What is expected
Gather each line of the records where "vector" appears.

Entries supplied

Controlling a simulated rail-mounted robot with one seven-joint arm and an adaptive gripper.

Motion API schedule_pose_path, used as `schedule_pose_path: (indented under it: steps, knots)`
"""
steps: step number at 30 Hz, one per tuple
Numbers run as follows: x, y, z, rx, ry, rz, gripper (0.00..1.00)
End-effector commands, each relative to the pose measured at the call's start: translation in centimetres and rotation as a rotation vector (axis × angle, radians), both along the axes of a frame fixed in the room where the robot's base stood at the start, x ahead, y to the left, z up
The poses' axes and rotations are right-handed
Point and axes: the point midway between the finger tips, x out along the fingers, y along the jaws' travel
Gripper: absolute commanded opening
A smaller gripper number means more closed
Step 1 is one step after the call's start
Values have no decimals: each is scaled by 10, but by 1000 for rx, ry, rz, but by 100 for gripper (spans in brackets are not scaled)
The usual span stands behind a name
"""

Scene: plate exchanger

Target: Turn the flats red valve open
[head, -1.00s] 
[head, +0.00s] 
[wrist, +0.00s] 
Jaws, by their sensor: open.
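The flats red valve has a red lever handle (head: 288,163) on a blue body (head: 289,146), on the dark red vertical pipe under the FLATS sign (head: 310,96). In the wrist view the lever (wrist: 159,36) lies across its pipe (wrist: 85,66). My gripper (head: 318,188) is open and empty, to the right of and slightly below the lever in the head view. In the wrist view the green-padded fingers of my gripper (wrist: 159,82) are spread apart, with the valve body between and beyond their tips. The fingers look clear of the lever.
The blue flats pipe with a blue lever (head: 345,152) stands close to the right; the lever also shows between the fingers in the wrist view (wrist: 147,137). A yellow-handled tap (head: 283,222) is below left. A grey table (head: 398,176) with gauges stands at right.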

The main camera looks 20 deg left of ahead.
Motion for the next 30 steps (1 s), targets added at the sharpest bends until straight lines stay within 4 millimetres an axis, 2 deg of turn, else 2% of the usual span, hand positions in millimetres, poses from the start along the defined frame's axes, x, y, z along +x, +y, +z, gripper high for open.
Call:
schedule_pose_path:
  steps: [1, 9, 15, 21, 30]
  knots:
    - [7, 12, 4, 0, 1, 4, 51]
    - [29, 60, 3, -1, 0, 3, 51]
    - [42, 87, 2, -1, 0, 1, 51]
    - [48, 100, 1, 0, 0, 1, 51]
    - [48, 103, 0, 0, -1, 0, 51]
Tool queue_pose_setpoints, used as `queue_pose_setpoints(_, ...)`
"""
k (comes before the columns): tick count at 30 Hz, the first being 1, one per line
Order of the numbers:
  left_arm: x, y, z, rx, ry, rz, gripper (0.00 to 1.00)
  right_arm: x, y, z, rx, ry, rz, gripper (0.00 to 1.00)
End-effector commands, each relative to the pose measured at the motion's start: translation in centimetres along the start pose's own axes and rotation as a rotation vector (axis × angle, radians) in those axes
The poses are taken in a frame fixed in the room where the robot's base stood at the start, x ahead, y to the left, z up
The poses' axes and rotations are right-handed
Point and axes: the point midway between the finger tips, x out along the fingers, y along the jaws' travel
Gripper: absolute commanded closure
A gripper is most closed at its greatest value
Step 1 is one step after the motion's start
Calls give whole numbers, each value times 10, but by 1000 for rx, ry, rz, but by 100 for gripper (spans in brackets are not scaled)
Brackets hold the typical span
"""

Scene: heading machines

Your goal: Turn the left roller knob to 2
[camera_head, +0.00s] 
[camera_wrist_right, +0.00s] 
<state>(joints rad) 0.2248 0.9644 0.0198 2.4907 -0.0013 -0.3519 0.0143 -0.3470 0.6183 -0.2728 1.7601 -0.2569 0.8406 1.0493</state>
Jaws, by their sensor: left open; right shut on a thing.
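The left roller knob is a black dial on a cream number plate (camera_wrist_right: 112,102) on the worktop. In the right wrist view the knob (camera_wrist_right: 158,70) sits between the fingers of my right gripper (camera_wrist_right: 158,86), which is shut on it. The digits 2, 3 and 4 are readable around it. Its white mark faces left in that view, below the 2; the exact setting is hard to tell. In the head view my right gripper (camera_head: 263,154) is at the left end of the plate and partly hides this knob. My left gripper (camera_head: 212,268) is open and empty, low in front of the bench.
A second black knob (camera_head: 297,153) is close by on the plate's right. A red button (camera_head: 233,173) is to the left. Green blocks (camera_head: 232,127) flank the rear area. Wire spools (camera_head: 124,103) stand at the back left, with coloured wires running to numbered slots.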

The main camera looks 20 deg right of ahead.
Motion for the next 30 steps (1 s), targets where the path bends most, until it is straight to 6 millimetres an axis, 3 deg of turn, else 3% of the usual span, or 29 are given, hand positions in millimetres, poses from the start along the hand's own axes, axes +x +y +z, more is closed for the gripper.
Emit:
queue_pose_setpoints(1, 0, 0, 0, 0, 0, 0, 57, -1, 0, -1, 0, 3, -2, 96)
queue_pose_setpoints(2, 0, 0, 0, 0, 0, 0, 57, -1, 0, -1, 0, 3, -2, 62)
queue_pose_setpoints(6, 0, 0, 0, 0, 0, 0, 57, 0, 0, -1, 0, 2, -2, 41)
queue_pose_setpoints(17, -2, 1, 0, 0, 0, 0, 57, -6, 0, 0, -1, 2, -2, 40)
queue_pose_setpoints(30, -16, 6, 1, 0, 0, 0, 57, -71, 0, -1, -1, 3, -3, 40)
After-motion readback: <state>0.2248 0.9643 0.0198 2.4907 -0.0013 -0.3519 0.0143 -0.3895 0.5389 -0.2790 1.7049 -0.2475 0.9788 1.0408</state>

Worked answer
End-effector commands, each relative to the pose measured at the call's start: translation in centimetres and rotation as a rotation vector (axis × angle, radians), both along the axes of a frame fixed in the room where the robot's base stood at the start, x ahead, y to the left, z up
End-effector commands, each relative to the pose measured at the motion's start: translation in centimetres along the start pose's own axes and rotation as a rotation vector (axis × angle, radians) in those axes

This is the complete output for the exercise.